Cinta, Wajah dan Keterlibatan
Paradigma kemanunggalan ini akan makin genap dan lengkap dengan bangunan cinta. Sifat-sifat nasut (kemanusiaa) Tuhan yang berciri humanistik seperti al-Rahman (Yang Pengasih) dan al-Rahim (Yang Penyayang) harus diinsyafi sebagai prototipe watak manusia rasional yang menganut silsilah Adam sebagai proklamator monoteisme yang di belakangnya ada Ibrahim, Musa, Isa, dan Muhammad. Cinta mendorong manusia untuk berbuat indah, baik, dan benar. Cinta akan membentengi manusia dari perilaku pencederaan dan tirani, melainkan perilaku saling memelihara.
Memandang orang lain penuh cinta kasih adalah landasan bagi rasa tanggungjawab dan keterlibatan individu terhadap orang lain di tengah pluralitas. Emanuel Levinas (1906-1995), filsuf Rusia, berpandangan bahwa ketika kita bertemu orang lain, maka sebetulnya kita tidak sekadar berhadapan dengan obyek atau pengada lain, melainkan berhadapan dengan “wajah”. Wajah, bagi Levinas, merupakan medium di mana “yang lain” (the other) memperlihatkan diri.
Wajah melampaui gagasan tentang yang lain dalam diri aku-subyek. Seseorang bisa melihat wajahnya sendiri melalui sebuah cermin, dan wajah orang lain ibarat cermin: ketika seseorang menghadapinya, ia akan menampaki wajahnya sendiri. “Wajah menatap saya dan memanggil saya.

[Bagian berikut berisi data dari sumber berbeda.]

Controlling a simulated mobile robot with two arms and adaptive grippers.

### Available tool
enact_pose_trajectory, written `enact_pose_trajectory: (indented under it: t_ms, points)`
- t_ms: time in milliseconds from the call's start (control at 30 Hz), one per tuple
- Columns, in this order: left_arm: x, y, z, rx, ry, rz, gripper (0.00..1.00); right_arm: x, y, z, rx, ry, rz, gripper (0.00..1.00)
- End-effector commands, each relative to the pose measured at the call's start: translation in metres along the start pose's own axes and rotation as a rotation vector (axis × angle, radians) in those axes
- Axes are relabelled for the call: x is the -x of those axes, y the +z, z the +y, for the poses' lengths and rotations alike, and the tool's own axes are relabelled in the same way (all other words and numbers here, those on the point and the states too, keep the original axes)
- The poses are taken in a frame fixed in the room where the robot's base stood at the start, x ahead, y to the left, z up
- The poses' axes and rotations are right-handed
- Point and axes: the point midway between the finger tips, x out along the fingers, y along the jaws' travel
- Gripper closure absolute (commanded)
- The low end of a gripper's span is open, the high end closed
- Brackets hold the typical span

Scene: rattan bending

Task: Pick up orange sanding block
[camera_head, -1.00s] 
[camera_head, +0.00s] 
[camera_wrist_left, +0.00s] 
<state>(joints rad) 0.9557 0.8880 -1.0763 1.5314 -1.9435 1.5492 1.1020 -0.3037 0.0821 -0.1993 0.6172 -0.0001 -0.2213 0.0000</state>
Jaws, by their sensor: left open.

Ia menuntut saya. Apa yang ia minta? Jangan tinggalkan ia sendirian” (Thomas Hidya Tjaya, 2010: 7).
Melalui wajah orang lain, kita dapat mengidentifikasi diri sendiri, bertanggungjawab, dan terlibat dengan orang lain. Liyan adalah konsep yang sebenarnya bagian dari dalam diri kita sendiri yang harus digumuli tanpa harus dinegasikan. Wajah orang lain menghadirkan dunia yang kompleks menyangkut diri kita juga yang mesti diperhitungkan.
Insan beragama perlu memandang dan memahami wajah orang lain, serta mengakuinya ada, meski secara fisik tampak berbeda. Wajah orang lain mesti diaffirmasi, bahkan lebih dari itu dicintai, seperti kita mencintai wajah sendiri. Barangkali, cinta kasih terhadap orang lain dan sesama manusia sepadan makna dengan cinta kepada Tuhan. Keliru jika cinta kepada Tuhan malah menimbulkan kebencian terhadap sesama manusia.